I really like using similar approaches with older students; for example, offering a high school English student 5 quotes about the class novel to choose from to analyze. A further example could be in allowing students to choose how to communicate their end-of-unit knowledge. Some students, for example, might find it easier to express their understanding through a documentary, while others may prefer to write an essay or create a powerpoint. Others might decide to perform a skit or create a fact board or brochure. Giving them the trust to make those decisions and to talk with them about their ideas helps them recognize their ideas as valuable and worth implementing.
3. Listening and Asking Questions
Demonstrating a personal interest in students is a great way to not only encourage their participation, but is also important for building a strong teacher-student bond. Students are more engaged and active in the classroom when they feel that a trusted adult takes the time to listen to them, ask them questions about their lives, and genuinely cares for them. This isn’t a big surprise to anyone!

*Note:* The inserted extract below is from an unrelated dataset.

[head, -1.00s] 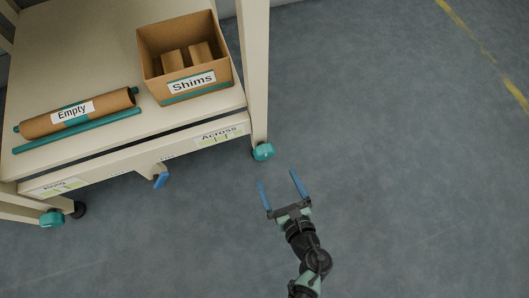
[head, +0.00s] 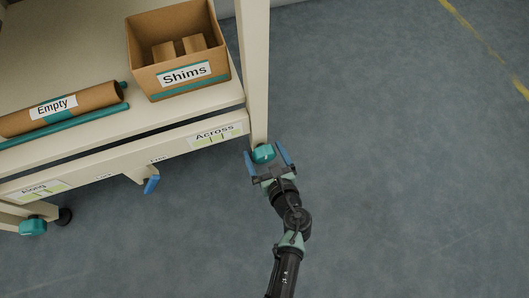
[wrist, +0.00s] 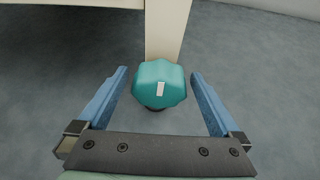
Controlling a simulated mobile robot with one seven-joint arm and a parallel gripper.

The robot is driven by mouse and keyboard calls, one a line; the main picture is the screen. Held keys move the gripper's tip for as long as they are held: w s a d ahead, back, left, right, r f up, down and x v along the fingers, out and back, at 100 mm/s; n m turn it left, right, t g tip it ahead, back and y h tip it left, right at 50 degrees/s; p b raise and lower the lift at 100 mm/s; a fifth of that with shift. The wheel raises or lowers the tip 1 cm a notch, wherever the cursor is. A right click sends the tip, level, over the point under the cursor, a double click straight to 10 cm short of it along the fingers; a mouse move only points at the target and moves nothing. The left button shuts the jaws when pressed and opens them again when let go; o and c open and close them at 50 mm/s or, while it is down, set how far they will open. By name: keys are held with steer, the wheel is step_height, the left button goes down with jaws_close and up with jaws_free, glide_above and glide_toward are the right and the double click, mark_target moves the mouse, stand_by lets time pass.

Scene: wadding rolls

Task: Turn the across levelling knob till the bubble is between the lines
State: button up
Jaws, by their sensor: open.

There are numerous benefits to asking students questions and listening to their answers attentively. While it is not always possible to offer one-to-one interaction with every student during every lesson, teachers should strive to have one small, individualized interaction with each student during the day. This can be a simple “How was your baseball game last night?” or “Did you finish that book? How was it?”
A smaller trick I use is to say my students’ names often. It sounds obvious, but adding their name to the beginning or end of a compliment or a message of thanks can go such a long way because students are more likely to internalize it because you’ve said their name.